**To do**
Exclude pictures. Extract exactly the lines from the one that contains "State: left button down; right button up" down to the one that contains "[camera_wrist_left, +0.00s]", both included.

>> Start Entries shown

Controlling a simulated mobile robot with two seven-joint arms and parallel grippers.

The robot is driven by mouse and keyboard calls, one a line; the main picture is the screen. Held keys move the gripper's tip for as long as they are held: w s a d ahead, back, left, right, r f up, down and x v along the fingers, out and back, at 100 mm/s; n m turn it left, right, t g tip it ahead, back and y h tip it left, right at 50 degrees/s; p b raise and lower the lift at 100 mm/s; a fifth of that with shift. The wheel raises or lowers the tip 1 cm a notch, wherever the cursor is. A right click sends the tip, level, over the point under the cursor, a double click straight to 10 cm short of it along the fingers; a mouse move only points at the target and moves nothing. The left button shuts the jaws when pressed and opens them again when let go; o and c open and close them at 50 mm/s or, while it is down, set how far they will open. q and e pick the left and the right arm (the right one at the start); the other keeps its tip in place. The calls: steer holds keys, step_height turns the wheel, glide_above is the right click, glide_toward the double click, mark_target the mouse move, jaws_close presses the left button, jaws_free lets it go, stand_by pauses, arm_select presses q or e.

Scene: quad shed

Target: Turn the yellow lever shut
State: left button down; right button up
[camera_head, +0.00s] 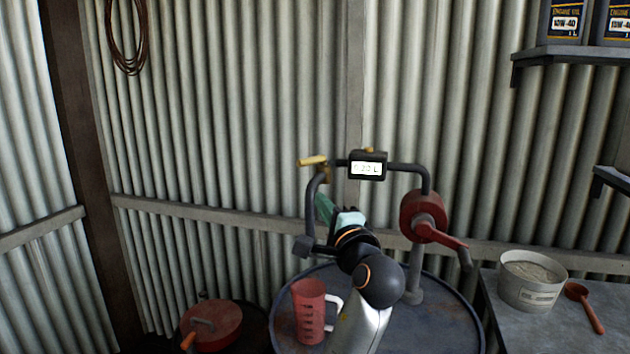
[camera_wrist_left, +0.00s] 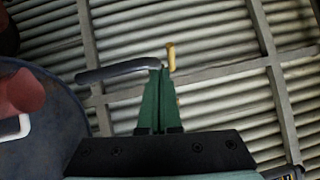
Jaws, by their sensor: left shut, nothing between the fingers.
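The yellow lever (camera_head: 313,160) lies about level and points left at the top left bend of the dark pipe (camera_head: 311,200). It also shows in the left wrist view (camera_wrist_left: 171,57), just ahead of my fingertips and slightly to their right. My left gripper (camera_head: 322,200) has green fingers and is below the lever, near the pipe. In the wrist view its fingers (camera_wrist_left: 160,72) are shut together with nothing between them. I cannot tell whether the tips touch the pipe. My arm hides part of the drum and pipework. My right gripper is not in view.
A meter (camera_head: 367,166) and a red hand pump (camera_head: 424,214) sit on the pipework above a dark drum (camera_head: 450,320). A red jug (camera_head: 309,312) stands on the drum. A pale tub (camera_head: 530,290) and an orange spoon (camera_head: 585,300) are on the right bench. A corrugated wall stands behind.

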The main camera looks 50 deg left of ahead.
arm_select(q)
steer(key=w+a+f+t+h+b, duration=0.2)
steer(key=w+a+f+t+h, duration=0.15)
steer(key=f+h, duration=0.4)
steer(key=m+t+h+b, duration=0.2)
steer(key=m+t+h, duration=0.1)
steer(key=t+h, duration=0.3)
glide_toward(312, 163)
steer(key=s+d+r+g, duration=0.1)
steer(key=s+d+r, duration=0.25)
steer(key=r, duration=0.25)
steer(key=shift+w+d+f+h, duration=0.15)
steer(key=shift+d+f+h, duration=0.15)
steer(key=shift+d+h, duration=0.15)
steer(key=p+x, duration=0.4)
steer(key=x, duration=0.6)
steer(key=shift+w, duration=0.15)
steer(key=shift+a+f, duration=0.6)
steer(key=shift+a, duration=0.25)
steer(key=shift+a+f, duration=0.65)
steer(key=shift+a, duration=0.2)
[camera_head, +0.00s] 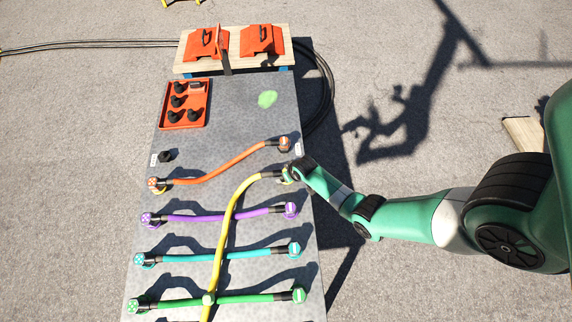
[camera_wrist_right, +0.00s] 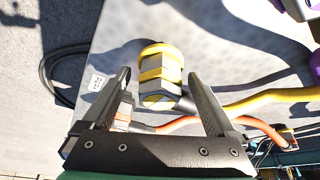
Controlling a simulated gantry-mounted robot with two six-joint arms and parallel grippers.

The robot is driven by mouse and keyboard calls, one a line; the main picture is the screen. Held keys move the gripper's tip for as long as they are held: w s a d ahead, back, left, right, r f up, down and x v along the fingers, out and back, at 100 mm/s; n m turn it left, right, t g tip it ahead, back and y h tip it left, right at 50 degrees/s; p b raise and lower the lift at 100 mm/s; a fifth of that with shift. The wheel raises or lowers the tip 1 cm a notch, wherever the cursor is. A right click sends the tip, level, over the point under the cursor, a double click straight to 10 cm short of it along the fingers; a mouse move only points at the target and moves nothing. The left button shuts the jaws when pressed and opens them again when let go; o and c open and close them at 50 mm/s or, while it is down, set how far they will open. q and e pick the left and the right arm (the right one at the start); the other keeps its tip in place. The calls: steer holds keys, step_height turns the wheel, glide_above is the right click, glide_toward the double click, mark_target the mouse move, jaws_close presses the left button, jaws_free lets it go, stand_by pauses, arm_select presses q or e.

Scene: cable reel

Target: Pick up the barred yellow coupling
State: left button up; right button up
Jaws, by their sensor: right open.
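The yellow coupling (camera_wrist_right: 161,72) ends the yellow cable (camera_head: 231,211). In the right wrist view it has yellow bands and pale grey faces. My right gripper (camera_wrist_right: 159,76) is open, with one finger on each side of the coupling in that view. A gap shows on both sides, and I cannot tell how far the fingers reach down beside it. In the head view my right gripper (camera_head: 293,168) is over the board's right edge and hides most of the coupling. Its bar mark cannot be made out. My left gripper is not in view.
An orange cable (camera_head: 222,168) lies just behind, its coupling (camera_head: 283,144) close to my right gripper. Purple (camera_head: 215,216), teal (camera_head: 218,255) and green (camera_head: 245,299) cables lie in front. A red tray (camera_head: 183,125) with black parts sits at the back left.

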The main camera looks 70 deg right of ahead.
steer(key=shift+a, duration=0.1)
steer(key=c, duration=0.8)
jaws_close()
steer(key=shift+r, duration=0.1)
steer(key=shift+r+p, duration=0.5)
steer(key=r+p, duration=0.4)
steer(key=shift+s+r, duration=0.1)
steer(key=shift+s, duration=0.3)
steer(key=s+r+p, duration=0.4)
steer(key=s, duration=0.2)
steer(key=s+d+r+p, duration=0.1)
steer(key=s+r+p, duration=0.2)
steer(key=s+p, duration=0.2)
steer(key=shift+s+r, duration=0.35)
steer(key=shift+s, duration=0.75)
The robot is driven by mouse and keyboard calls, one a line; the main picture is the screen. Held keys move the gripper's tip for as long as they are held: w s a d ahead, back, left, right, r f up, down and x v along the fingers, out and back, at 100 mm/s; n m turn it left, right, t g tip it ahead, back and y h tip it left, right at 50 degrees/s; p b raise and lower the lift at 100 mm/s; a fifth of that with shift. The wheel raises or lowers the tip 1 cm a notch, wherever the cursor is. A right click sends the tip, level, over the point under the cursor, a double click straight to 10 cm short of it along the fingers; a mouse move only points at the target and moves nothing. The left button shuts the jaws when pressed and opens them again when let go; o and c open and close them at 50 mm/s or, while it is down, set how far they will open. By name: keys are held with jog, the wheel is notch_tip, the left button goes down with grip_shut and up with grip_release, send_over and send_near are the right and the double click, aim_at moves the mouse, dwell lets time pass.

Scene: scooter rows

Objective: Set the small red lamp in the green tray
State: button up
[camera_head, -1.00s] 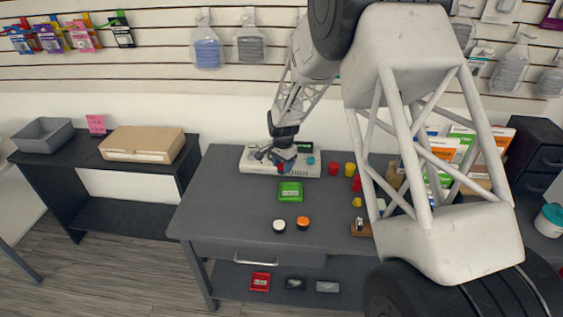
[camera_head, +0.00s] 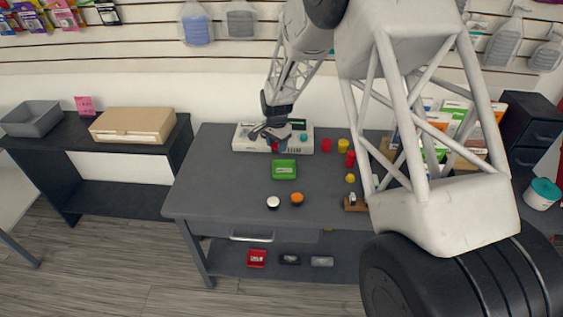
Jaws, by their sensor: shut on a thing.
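My gripper (camera_head: 275,141) is shut on a small red thing (camera_head: 275,148), which looks like the small red lamp. It is mostly hidden by the fingers, and only a little red shows. The gripper is over the back of the dark table, in front of the white device. The green tray (camera_head: 284,169) lies on the table just nearer than the gripper and slightly to its right, with a pale label-like patch on it. I cannot tell how high the red thing is above the table.
On the dark table (camera_head: 230,185), the white device (camera_head: 245,140) stands behind the tray. A white-topped disc (camera_head: 272,202) and an orange-topped one (camera_head: 297,198) lie in front. Red cylinders (camera_head: 326,145) and yellow ones (camera_head: 343,145) stand right. The left tabletop is clear.

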>> End Entries shown

**Expected output**
State: left button down; right button up
[camera_head, +0.00s] 
[camera_wrist_left, +0.00s] 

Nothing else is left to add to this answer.